Disaster Warnings and Compliance:The Impact of Social Process Factors Over Time
November 2009 (VOL. 27, NO. 3)
Disaster warnings have proved to be only partially effective in bringing about behaviors that enhance survival. For disasters that are ongoing and associated with repeated warnings, determinants of compliance may change over time. To test this argument, a theoretical working model is developed and tested on the basis of data collected from a field survey of a national representative sample of Israeli households (814). Respondents were asked if they complied with the warning to enter a sealed room (i.e., shelter in place) at the initial and toward the end of a three month long ballistic missile attack on Israeli civilians during the First Gulf War. Compliance decreased with time.
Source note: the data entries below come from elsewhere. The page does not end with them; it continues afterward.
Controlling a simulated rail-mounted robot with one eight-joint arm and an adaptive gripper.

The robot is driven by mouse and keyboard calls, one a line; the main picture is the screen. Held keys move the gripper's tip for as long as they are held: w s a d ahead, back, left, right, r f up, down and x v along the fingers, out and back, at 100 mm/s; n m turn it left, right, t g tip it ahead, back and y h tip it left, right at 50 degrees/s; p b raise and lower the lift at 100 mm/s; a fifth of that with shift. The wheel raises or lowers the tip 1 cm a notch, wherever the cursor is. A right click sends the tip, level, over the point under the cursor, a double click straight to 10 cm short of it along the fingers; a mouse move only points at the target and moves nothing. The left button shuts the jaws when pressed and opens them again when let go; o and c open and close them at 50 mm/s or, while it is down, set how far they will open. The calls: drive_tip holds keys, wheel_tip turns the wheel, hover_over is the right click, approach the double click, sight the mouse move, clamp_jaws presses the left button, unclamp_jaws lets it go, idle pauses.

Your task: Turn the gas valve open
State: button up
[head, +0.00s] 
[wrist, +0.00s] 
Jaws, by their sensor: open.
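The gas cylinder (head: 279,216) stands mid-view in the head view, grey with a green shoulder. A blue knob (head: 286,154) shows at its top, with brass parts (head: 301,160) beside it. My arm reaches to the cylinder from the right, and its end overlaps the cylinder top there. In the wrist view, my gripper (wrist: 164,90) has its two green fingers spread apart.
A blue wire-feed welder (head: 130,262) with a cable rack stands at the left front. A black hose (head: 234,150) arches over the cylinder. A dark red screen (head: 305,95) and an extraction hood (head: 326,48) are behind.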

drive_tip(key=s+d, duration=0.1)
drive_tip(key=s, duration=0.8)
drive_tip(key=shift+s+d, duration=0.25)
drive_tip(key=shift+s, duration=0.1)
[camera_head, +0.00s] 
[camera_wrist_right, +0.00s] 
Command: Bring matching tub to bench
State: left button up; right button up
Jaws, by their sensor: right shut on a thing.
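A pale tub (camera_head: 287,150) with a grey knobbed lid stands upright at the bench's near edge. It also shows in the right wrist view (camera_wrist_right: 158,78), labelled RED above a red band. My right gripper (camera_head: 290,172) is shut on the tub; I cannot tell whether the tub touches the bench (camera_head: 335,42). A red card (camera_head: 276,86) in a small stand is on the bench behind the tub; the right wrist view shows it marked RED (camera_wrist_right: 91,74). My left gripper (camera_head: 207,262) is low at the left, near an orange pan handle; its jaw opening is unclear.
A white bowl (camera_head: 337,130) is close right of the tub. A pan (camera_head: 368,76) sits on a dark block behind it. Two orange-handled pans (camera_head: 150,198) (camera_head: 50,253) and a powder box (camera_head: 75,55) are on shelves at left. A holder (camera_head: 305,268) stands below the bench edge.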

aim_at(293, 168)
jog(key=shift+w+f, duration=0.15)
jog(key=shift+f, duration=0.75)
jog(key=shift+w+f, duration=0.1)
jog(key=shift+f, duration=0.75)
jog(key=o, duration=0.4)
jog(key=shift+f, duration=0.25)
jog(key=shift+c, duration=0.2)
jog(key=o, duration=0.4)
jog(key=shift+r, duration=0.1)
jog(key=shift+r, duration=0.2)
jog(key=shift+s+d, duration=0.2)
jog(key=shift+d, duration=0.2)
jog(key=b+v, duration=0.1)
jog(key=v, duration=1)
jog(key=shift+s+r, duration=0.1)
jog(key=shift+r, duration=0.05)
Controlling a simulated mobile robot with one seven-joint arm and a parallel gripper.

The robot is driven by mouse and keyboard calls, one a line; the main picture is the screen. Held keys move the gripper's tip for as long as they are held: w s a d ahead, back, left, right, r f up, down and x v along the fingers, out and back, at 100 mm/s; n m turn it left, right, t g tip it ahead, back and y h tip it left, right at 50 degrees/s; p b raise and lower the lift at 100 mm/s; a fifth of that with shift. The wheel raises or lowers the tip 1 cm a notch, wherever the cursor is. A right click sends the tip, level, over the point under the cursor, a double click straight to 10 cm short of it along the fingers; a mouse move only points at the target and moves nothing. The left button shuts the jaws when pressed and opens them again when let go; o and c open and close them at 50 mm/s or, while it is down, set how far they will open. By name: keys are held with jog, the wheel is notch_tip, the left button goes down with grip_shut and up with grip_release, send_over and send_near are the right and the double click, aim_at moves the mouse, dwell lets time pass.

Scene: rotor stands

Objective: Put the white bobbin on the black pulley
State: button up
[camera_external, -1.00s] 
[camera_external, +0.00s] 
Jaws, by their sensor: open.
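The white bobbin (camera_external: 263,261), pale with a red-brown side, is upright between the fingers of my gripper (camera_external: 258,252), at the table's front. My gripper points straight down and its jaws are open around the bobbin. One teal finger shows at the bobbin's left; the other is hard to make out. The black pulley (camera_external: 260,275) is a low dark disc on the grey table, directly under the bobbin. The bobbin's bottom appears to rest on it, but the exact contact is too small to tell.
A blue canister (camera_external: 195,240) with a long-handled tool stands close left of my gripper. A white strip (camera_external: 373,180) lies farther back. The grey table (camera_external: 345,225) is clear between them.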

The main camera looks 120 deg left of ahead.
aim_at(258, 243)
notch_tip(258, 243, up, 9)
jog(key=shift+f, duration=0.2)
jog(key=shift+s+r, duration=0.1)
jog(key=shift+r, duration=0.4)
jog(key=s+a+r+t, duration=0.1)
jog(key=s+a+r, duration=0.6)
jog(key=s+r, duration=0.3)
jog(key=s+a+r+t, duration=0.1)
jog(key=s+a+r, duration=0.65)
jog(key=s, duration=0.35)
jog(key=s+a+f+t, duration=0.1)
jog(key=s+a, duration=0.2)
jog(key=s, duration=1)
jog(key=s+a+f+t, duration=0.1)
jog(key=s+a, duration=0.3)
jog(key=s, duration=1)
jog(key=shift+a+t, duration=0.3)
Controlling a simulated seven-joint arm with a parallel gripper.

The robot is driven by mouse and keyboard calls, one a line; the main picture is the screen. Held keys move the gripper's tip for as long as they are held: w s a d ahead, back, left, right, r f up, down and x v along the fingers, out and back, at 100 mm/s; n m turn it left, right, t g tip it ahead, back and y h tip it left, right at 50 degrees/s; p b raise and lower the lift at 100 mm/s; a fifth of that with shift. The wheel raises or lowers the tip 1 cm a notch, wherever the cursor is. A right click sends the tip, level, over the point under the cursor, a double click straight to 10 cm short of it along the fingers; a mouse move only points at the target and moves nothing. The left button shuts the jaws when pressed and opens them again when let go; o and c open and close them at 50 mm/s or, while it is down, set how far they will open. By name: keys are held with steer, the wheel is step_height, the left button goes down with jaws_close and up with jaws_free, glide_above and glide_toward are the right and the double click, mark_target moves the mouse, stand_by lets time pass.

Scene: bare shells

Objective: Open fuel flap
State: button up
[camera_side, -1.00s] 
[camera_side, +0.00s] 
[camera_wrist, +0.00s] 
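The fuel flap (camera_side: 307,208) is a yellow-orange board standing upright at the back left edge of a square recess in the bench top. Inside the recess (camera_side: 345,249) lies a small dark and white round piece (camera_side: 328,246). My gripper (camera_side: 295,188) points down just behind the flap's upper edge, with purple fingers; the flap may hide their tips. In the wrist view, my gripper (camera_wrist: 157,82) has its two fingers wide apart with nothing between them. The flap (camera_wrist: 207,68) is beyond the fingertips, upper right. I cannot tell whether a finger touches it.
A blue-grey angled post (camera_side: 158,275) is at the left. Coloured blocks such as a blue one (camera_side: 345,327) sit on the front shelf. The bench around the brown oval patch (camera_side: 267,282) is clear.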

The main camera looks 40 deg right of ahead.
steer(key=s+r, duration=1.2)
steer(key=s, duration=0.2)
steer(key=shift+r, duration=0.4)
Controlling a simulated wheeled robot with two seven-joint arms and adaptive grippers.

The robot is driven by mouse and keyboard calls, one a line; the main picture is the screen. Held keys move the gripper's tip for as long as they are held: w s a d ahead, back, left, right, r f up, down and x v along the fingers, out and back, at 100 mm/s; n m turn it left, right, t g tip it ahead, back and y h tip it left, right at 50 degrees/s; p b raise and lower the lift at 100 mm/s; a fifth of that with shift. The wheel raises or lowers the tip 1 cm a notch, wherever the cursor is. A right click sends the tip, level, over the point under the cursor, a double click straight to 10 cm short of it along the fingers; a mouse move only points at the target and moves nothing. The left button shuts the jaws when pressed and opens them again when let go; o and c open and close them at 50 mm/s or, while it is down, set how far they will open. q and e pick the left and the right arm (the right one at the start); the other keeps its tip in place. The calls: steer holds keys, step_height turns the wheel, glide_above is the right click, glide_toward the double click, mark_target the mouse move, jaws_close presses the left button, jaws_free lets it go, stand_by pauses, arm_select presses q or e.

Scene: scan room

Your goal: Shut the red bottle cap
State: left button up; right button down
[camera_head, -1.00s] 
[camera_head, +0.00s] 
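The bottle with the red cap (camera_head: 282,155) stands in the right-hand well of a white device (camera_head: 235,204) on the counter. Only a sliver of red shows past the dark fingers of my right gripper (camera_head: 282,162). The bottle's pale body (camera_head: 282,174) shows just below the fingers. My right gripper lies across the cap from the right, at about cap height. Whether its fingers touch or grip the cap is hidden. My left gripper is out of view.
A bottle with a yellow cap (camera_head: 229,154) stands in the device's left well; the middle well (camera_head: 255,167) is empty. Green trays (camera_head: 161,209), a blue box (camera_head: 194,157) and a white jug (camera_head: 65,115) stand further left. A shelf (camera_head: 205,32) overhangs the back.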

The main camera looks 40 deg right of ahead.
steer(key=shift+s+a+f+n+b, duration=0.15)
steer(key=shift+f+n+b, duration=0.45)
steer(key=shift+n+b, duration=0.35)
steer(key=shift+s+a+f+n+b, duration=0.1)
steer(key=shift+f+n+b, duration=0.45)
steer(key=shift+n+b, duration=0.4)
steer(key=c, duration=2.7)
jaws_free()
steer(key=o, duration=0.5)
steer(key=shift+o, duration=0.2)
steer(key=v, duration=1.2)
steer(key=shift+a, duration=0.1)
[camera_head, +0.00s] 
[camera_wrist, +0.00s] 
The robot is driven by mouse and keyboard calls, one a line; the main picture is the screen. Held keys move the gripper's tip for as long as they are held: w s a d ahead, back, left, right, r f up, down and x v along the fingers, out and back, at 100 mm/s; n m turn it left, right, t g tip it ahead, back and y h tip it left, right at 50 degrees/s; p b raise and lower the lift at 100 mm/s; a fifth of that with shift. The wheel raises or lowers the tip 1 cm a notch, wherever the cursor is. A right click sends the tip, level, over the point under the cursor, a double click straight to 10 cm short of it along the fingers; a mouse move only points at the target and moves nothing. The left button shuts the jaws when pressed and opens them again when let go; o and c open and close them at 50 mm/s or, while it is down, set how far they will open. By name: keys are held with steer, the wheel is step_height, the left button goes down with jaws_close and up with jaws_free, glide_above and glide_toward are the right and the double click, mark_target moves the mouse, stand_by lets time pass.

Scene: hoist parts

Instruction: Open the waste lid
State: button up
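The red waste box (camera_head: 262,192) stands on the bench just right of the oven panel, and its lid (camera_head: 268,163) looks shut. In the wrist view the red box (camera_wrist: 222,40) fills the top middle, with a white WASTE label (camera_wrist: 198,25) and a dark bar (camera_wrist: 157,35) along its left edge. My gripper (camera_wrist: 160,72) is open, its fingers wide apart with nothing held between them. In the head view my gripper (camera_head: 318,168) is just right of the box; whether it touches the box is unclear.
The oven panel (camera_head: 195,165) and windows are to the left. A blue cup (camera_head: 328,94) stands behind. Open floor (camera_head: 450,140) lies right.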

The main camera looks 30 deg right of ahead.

We then sought to generate a parsimonious model to explain the drop in compliance by focusing on a variety of factors that included “message” oriented and social process variables. Results of the logistic regression models demonstrated that compliance initially was determined by prior levels of preparedness whereas determinants of behavioral compliance three months later broadened to include gender, risk perceptions, and the source of knowledge for actions to the threat. These results strongly suggest that initial compliance with warnings depend on having available fundamental survival assets. With repeated warnings over time, social process variables significantly affected compliance decisions. Efforts to increase disaster survival should therefore consider the time continuum in terms of the impact of social process variables on complying with warnings.